## Task instructions:
Only the lines from the line containing "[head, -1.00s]" to the line containing "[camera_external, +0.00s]", with both of those lines, are to be repeated exactly. Leave the images out.

[Entries from a robot dataset]
/---
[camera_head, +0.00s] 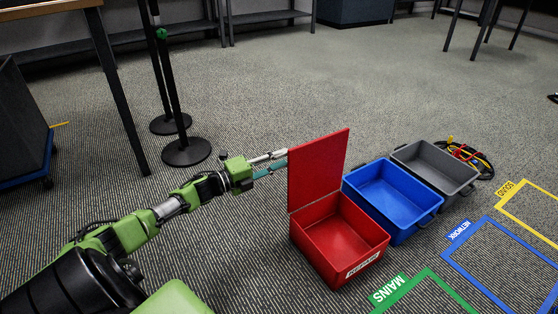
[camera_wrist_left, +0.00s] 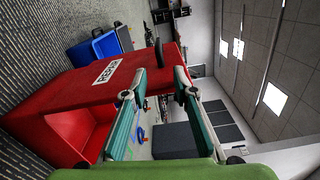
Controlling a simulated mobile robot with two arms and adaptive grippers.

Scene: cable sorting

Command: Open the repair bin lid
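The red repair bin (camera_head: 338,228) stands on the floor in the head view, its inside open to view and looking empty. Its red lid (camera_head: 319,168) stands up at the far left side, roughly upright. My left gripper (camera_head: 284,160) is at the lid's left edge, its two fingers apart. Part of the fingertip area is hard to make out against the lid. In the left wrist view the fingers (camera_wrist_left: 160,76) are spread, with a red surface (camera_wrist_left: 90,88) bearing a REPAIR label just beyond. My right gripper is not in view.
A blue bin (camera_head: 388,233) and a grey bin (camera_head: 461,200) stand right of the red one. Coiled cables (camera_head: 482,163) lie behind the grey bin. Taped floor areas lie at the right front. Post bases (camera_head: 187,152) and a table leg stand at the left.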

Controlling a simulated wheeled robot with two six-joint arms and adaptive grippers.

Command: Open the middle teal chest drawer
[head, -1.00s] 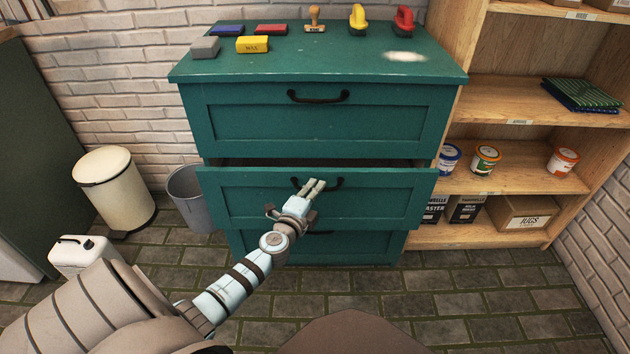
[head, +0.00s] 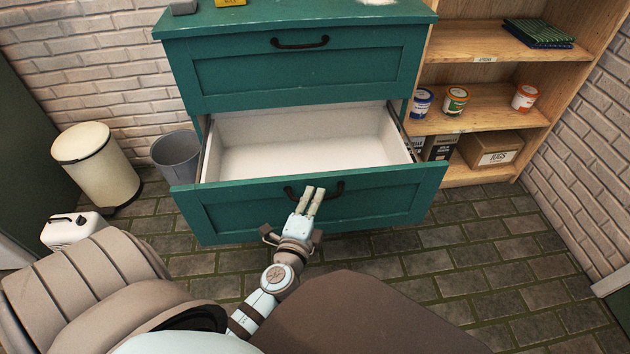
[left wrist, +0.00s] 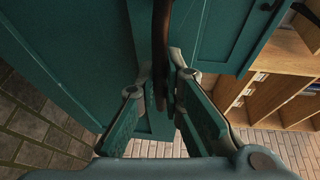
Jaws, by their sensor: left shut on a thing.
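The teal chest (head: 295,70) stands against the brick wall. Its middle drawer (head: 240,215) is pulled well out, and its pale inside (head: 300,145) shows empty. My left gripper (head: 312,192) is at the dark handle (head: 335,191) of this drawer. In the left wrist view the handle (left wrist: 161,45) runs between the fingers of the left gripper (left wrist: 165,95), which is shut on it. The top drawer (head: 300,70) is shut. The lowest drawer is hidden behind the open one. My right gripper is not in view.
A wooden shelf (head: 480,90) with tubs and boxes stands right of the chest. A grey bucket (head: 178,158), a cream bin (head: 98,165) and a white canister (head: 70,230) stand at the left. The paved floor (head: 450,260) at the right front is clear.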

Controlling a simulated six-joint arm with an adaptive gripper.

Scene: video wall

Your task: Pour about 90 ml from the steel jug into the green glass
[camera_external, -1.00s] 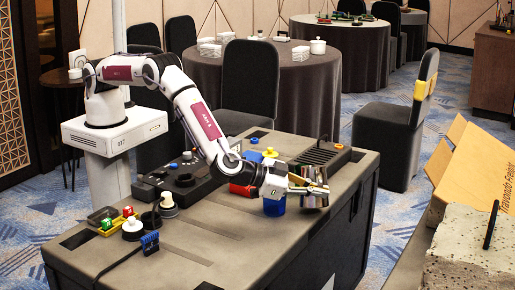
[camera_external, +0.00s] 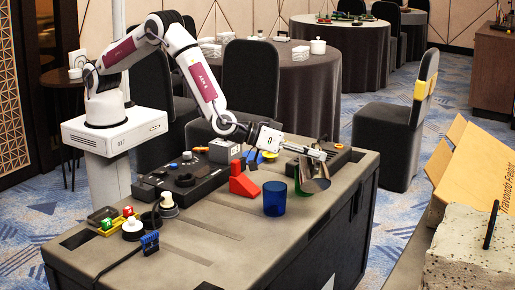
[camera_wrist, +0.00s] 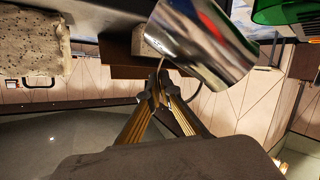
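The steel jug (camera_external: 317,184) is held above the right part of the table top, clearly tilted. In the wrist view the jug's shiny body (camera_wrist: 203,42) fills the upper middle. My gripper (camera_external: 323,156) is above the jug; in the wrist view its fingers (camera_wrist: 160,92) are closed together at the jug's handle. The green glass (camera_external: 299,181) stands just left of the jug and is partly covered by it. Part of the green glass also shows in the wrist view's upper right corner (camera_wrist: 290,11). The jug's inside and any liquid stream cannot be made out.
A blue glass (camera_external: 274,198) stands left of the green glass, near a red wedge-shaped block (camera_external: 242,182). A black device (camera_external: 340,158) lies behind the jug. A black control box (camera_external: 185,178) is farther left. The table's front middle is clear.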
\---
## Written solution:
[head, -1.00s] 
[head, +0.00s] 
[left wrist, +0.00s] 
Jaws, by their sensor: left shut on a thing.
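The teal chest (head: 295,70) stands against the brick wall. Its middle drawer (head: 240,215) is pulled well out, and its pale inside (head: 300,145) shows empty. My left gripper (head: 312,192) is at the dark handle (head: 335,191) of this drawer. In the left wrist view the handle (left wrist: 161,45) runs between the fingers of the left gripper (left wrist: 165,95), which is shut on it. The top drawer (head: 300,70) is shut. The lowest drawer is hidden behind the open one. My right gripper is not in view.
A wooden shelf (head: 480,90) with tubs and boxes stands right of the chest. A grey bucket (head: 178,158), a cream bin (head: 98,165) and a white canister (head: 70,230) stand at the left. The paved floor (head: 450,260) at the right front is clear.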

Controlling a simulated six-joint arm with an adaptive gripper.

Scene: video wall

Your task: Pour about 90 ml from the steel jug into the green glass
[camera_external, -1.00s] 
[camera_external, +0.00s] 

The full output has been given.